Images via How-To Hair Girl
When I was a kid, I had a DIY hair ruining experience that traumatised me.
My hair melted off, and it was my own fault for not reading the warning on the perm bottle. Over-processing happens to many of us at some point, but at only nine years old it left me feeling very self-conscious about the way I looked.
For the same reason a junkie might turn to Jesus, I turned to the enticing promises of beauty products to fix my down-and-out hair. I entered the Big Beauty marketplace as an up-and-coming insecure teenager with bad skin and hair and a will to be beautiful. It took me 20 years to look back and understand the origin of my unwavering belief in the words printed on plastic bottles.
By my late 20s I had two daughters and had slowly emerged from the fog of my younger years.

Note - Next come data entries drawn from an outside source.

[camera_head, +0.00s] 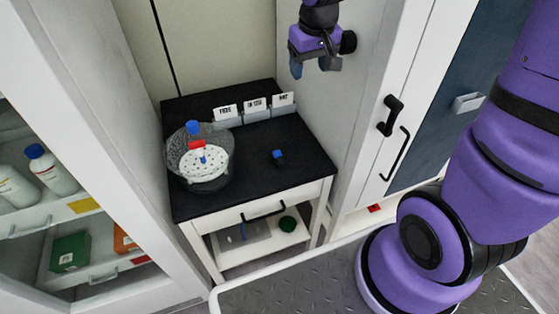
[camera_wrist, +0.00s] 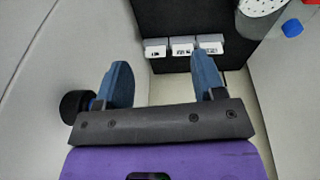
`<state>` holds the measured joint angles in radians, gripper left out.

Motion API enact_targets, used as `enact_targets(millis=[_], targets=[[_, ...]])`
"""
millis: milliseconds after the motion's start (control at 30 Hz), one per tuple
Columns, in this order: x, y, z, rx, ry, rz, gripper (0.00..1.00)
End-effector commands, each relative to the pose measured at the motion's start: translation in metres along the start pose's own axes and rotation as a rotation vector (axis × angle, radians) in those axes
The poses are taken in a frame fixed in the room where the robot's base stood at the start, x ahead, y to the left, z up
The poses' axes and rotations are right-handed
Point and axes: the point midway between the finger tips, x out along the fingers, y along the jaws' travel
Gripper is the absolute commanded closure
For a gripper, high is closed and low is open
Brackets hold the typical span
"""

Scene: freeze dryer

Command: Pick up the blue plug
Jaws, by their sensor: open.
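A small blue-topped plug with a dark body (camera_head: 279,158) lies on the black tabletop (camera_head: 245,170), right of the freeze dryer. The round clear-walled freeze dryer (camera_head: 212,180) stands at the table's left, with a white perforated plate inside. A blue knob (camera_head: 193,128) shows at its top; a blue piece also shows in the wrist view (camera_wrist: 292,28). My gripper (camera_head: 312,66) hangs high above and behind the table's right side, apart from the plug. In the wrist view its blue fingers (camera_wrist: 162,65) are spread with nothing between them.
Three labelled card holders (camera_head: 255,108) stand along the table's back. A wall panel (camera_head: 325,110) rises beside the table's right, close to my gripper. A shelf cabinet (camera_head: 60,190) with bottles stands at left. The tabletop around the plug is clear.

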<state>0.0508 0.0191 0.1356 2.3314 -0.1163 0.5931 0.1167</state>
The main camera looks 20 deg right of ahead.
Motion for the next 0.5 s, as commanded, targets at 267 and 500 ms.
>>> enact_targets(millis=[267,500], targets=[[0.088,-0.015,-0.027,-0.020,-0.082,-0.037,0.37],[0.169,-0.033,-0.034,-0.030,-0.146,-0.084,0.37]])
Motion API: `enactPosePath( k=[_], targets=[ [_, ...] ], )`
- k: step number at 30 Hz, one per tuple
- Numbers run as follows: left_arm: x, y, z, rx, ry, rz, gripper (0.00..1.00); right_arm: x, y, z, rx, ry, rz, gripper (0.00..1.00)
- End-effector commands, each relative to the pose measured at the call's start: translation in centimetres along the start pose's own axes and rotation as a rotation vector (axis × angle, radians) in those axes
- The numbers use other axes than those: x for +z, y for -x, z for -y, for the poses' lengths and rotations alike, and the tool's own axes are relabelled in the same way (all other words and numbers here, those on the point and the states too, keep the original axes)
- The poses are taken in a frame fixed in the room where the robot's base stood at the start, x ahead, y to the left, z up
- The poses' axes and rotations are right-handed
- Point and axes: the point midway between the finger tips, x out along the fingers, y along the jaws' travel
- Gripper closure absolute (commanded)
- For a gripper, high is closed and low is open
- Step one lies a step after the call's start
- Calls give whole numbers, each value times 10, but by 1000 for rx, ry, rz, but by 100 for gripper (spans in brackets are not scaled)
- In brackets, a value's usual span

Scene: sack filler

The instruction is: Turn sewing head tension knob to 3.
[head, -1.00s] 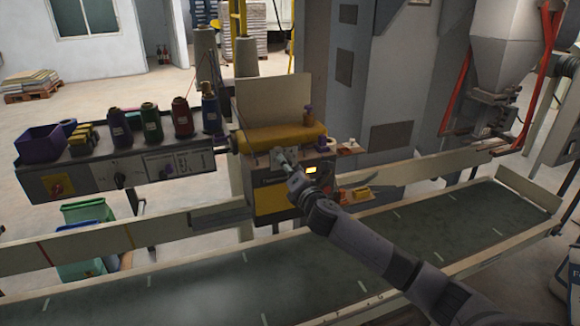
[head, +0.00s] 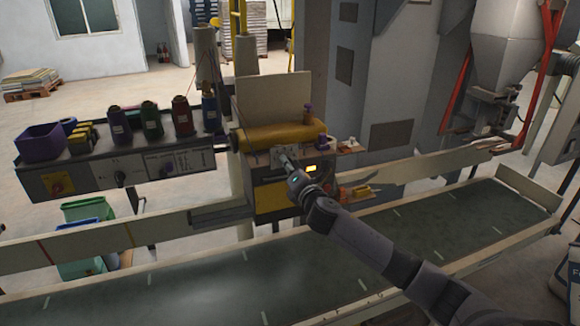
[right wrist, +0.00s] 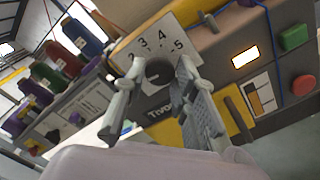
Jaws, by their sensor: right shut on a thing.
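The sewing head (head: 285,137) is a yellow-topped machine with a grey and yellow front, in the middle of the head view. Its tension knob (right wrist: 159,72) is small, dark and round, in front of a white dial plate (right wrist: 158,40) with the numbers 3, 4 and 5 readable. My right gripper (right wrist: 161,70) is shut on the knob, one finger on each side; it also shows in the head view (head: 281,158), reaching the machine's front. I cannot make out the knob's pointer. My left gripper is not in view.
A lit display (right wrist: 245,57), a green button (right wrist: 293,37) and a red button (right wrist: 303,85) sit right of the dial. Coloured thread spools (head: 151,120) stand on a grey control box to the left. A conveyor belt (head: 210,290) runs in front.

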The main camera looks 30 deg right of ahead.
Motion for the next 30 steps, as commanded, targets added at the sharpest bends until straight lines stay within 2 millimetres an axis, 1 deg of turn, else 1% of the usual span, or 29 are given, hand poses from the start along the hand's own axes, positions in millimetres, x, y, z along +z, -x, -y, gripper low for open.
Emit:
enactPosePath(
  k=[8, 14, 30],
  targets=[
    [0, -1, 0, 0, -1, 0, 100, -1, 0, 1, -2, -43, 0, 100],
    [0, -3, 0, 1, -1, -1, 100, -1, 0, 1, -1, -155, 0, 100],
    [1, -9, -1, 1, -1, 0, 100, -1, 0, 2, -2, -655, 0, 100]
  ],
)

I began questioning my own beliefs and reasoning, and I started to understand myself better. I saw my own “don’t tell me what to do” attitude morph from a child’s defiance to teenage stupidity and, finally, into a grown woman’s will to find her own identity, despite mainstream standards set by multi-billion dollar industries. This is the will my children will inherit.
As a hairdresser, I had been hearing about the 'no-poo' (i.e. no shampoo) method for years. No-poo-ing means using baking soda and apple cider vinegar or lemon juice to cleanse and condition the hair. I had two thoughts: 1. Gross, for not shampooing your hair, and 2. Double gross, for using the word ‘poo’ associated with hair.
But there was something about it that I found intriguing. Everyone I encountered who used this method generally liked their hair, while the rest of us (myself included) complained and bitched about our hair, desperate for that hair product system that would magically turn us into supermodels.
I was controlled by my restless and constantly unsatisfied hair ... Over my 30 years, I have spent more money than I would like to admit on hair products.
My hair has gone through many changes. Cuts, colours, styles, fringes, not to mention texture changes due to hormones. After I had my first child, my curly, thick, dry hair straightened out, thinned out, and got oily. It was nature’s way of being an asshole while I nursed my colicky baby. Nice.